Adrian Smith sued his employers saying that demoting him for his private comments on Facebook was an infringement of his rights to freedom of speech and belief. In Manchester County Court, District Judge Charles Khan ruled Smith could that defense does not apply and found the employer, the Trafford Housing Trust, blameless for its actions.
Smith had posted a comment on his Facebook page, outside of working hours, stating that it is wrong to force churches to conduct same-sex weddings. “If the state wants to offer civil marriages to the same sex then that is up to the state; but the state shouldn’t impose its rules on places of faith and conscience,” he wrote on his Facebook “status update” to friends.
A colleague complained to their employer. As a result, Smith was found guilty of gross misconduct, for which he faced a demotion and a pay cut from 35,000 British pounds annually to 21,396. He was also given a written warning which stated that any further offense would end in his firing and that he only kept his job because of his 18-years outstanding work record.
And amid the religious debate swirling in the UK, matters were further stirred when a former London mayor seeking to return to office, Ken Livingstone, vowed in a speech to make the British capital a “beacon of Islam,” according to the Daily Telegraph’s London Editor Andrew Gilligan.
Speaking at the North London Central Mosque, Livingstone proclaimed “I want to spend the next four years making sure that every non-Muslim in London knows and understands [Islam’s] words and message. That will help to cement our city as a beacon that demonstrates the meaning of the words of the Prophet.”

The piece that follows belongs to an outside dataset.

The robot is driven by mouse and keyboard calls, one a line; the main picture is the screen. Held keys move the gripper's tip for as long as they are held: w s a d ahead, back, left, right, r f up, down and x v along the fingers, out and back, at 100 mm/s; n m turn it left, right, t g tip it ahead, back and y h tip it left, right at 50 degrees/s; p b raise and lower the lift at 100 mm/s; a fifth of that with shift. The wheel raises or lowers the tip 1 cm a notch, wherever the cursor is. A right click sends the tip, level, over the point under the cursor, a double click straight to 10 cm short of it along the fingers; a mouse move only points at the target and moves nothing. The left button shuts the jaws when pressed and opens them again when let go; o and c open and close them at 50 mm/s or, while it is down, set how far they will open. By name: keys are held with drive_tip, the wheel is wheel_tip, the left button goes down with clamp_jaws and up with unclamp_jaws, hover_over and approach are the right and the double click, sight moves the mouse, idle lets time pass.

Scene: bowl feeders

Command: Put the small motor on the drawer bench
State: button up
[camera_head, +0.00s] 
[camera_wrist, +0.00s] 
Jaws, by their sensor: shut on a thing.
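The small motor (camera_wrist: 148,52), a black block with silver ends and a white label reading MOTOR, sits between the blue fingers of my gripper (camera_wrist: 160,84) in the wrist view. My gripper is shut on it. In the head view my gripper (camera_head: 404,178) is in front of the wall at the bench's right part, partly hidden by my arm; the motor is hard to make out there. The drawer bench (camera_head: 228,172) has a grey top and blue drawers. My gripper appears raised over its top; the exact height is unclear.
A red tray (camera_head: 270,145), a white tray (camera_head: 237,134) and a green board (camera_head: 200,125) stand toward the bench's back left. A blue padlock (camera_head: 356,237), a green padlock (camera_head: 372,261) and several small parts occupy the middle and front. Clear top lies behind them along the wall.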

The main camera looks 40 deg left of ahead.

The ex-mayor and Labour Party candidate described the Prophet Mohammed’s words as “an agenda for all humanity.”
Amid all the controversy, a discussion group has popped up on the Internet exploring the topic: “England have you gone completely nuts??”
Indeed, have government officials in Great Britain decided they are the only ones to make personal choices of right and wrong — of faith and tradition?
The consensus seems to be that perhaps not all is well in the British Isles.